▸ **Exercise goal**
Using the listing below, give again exactly the lines from the line with "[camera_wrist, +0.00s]" to the line with "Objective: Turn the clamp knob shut", inclusive, without the pictures.

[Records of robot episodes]
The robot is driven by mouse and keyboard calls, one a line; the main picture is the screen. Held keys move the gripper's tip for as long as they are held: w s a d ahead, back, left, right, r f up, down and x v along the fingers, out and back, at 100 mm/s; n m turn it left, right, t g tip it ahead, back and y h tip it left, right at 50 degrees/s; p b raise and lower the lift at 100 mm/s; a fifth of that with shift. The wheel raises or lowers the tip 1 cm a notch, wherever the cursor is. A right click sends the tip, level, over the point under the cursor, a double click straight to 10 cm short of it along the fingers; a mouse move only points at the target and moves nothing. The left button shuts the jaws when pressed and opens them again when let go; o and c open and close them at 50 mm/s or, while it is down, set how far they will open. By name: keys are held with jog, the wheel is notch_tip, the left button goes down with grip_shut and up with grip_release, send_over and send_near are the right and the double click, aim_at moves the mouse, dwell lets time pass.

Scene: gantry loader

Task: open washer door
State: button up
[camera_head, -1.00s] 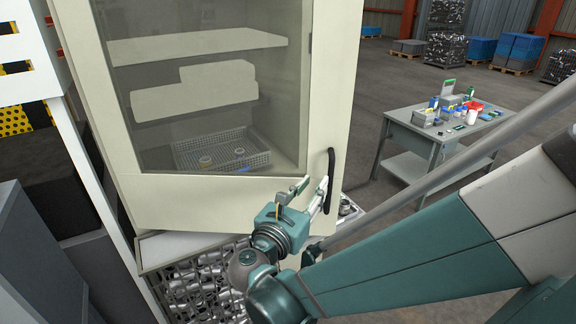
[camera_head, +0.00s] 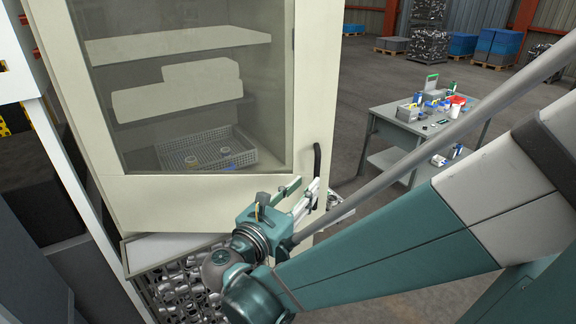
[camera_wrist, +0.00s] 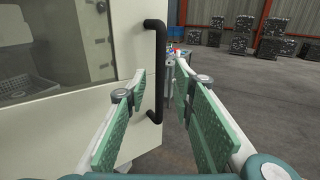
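The washer door (camera_head: 215,203) is a cream panel with a large glass window. A black upright bar handle (camera_head: 317,175) is on its right side. It also shows in the wrist view (camera_wrist: 161,70). My gripper (camera_head: 305,192) is open beside the lower part of the handle. In the wrist view the handle stands between the two fingers of my gripper (camera_wrist: 161,80), nearer the left one. No grip on it shows, and the exact depth and any contact are unclear.
Behind the glass are a shelf (camera_head: 180,46) and a wire basket (camera_head: 250,156). A bin of metal parts (camera_head: 175,285) is below the door. A grey table (camera_head: 385,115) with small items stands to the right. Open floor (camera_head: 350,75) lies between the washer and the pallets.

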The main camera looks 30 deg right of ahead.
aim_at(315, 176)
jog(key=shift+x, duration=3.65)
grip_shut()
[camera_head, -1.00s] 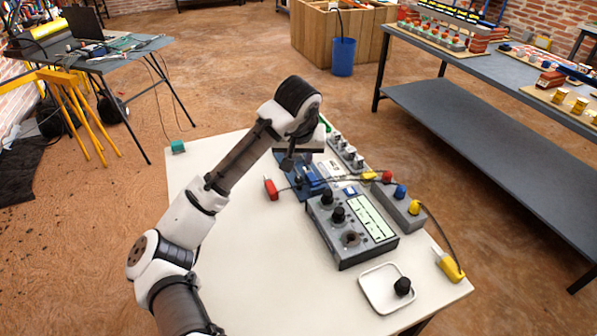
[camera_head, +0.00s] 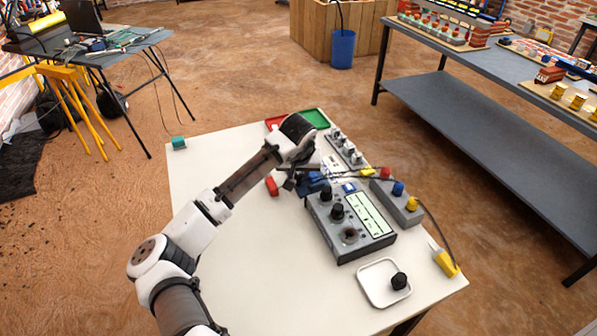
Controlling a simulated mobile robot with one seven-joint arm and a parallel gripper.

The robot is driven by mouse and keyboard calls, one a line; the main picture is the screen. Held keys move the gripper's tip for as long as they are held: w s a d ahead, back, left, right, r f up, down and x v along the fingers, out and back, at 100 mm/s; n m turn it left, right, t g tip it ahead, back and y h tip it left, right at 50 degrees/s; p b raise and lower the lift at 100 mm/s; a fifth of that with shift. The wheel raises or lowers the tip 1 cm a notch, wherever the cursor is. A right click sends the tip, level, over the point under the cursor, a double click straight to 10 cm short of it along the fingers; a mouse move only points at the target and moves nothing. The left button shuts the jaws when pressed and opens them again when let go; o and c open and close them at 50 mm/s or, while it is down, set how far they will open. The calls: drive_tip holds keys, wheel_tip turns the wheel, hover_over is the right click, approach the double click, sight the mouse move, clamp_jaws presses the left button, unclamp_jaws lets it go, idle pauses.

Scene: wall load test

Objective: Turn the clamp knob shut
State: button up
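A blue fixture (camera_head: 314,184), apparently the clamp, sits on the white table (camera_head: 230,290) at the left end of the grey instrument box. My gripper (camera_head: 291,183) is low beside its left side, fingers small and dark. I cannot tell whether they touch it or are open. A red piece (camera_head: 271,186) lies just left of my gripper. The clamp knob cannot be made out clearly; my gripper and wrist hide part of this area.
The grey box (camera_head: 352,228) with black knobs stands right of the fixture. A grey block (camera_head: 397,201) carries coloured plugs and cables. A white tray (camera_head: 372,297) holds a black knob (camera_head: 399,281). A red and green tray (camera_head: 314,118) lies behind my wrist. The table's left front is clear.

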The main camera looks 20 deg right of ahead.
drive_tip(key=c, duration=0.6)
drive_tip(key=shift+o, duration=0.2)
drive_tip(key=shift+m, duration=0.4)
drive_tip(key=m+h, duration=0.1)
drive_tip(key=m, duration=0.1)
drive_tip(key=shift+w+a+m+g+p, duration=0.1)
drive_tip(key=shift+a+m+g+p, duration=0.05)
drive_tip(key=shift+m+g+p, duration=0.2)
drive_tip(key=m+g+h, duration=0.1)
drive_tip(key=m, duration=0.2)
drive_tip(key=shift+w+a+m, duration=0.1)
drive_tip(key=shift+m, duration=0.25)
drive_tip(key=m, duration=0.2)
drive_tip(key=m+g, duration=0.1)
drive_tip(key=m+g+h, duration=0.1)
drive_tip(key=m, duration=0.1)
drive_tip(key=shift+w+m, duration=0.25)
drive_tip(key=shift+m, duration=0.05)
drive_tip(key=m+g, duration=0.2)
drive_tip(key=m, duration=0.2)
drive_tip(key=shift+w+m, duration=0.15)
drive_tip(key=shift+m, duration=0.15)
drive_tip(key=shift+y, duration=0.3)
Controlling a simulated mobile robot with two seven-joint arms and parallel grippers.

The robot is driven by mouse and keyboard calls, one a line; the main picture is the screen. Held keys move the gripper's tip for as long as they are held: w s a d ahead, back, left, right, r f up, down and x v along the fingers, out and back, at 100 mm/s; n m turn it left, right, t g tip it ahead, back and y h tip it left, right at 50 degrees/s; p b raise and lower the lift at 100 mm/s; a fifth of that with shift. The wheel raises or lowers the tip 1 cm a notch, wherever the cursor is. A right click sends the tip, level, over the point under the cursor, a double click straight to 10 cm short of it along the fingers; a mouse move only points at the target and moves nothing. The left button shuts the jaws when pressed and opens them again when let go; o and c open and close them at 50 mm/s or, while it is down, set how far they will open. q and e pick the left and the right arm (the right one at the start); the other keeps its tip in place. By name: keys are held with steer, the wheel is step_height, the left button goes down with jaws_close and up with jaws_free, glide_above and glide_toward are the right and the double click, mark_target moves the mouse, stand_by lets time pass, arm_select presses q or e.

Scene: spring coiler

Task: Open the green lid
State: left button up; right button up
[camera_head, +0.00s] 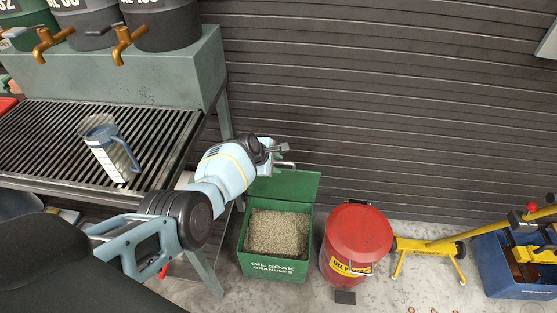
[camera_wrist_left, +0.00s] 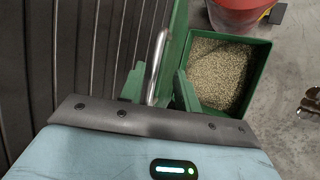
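The green bin (camera_head: 273,265), labelled "Oil Soak Granules", stands on the floor with its top uncovered and pale granules (camera_head: 278,233) showing inside. Its green lid (camera_head: 290,186) is swung up at the back edge, by the wall. The lid also shows in the left wrist view (camera_wrist_left: 177,45), seen nearly edge-on. My left gripper (camera_head: 284,156) is above the lid's upper left part. In the left wrist view its two fingers (camera_wrist_left: 160,88) stand apart, with a shiny metal bar handle (camera_wrist_left: 157,62) between them. Whether they touch it I cannot tell. My right gripper is out of view.
A red oily-waste can (camera_head: 357,238) stands right of the bin. A yellow jack (camera_head: 440,245) and a blue crate (camera_head: 505,275) are farther right. A grated bench (camera_head: 60,135) with a measuring jug (camera_head: 112,150) is left. A slatted wall (camera_head: 390,100) is behind.

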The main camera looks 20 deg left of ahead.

▸ **Solution for this problem**
[camera_wrist, +0.00s] 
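The washer door (camera_head: 215,203) is a cream panel with a large glass window. A black upright bar handle (camera_head: 317,175) is on its right side. It also shows in the wrist view (camera_wrist: 161,70). My gripper (camera_head: 305,192) is open beside the lower part of the handle. In the wrist view the handle stands between the two fingers of my gripper (camera_wrist: 161,80), nearer the left one. No grip on it shows, and the exact depth and any contact are unclear.
Behind the glass are a shelf (camera_head: 180,46) and a wire basket (camera_head: 250,156). A bin of metal parts (camera_head: 175,285) is below the door. A grey table (camera_head: 385,115) with small items stands to the right. Open floor (camera_head: 350,75) lies between the washer and the pallets.

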The main camera looks 30 deg right of ahead.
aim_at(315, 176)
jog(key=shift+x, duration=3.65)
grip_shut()
[camera_head, -1.00s] 
[camera_head, +0.00s] 
Controlling a simulated mobile robot with one seven-joint arm and a parallel gripper.

The robot is driven by mouse and keyboard calls, one a line; the main picture is the screen. Held keys move the gripper's tip for as long as they are held: w s a d ahead, back, left, right, r f up, down and x v along the fingers, out and back, at 100 mm/s; n m turn it left, right, t g tip it ahead, back and y h tip it left, right at 50 degrees/s; p b raise and lower the lift at 100 mm/s; a fifth of that with shift. The wheel raises or lowers the tip 1 cm a notch, wherever the cursor is. A right click sends the tip, level, over the point under the cursor, a double click straight to 10 cm short of it along the fingers; a mouse move only points at the target and moves nothing. The left button shuts the jaws when pressed and opens them again when let go; o and c open and close them at 50 mm/s or, while it is down, set how far they will open. The calls: drive_tip holds keys, wheel_tip turns the wheel, hover_over is the right click, approach the double click, sight the mouse move, clamp_jaws presses the left button, unclamp_jaws lets it go, idle pauses.

Scene: wall load test

Objective: Turn the clamp knob shut

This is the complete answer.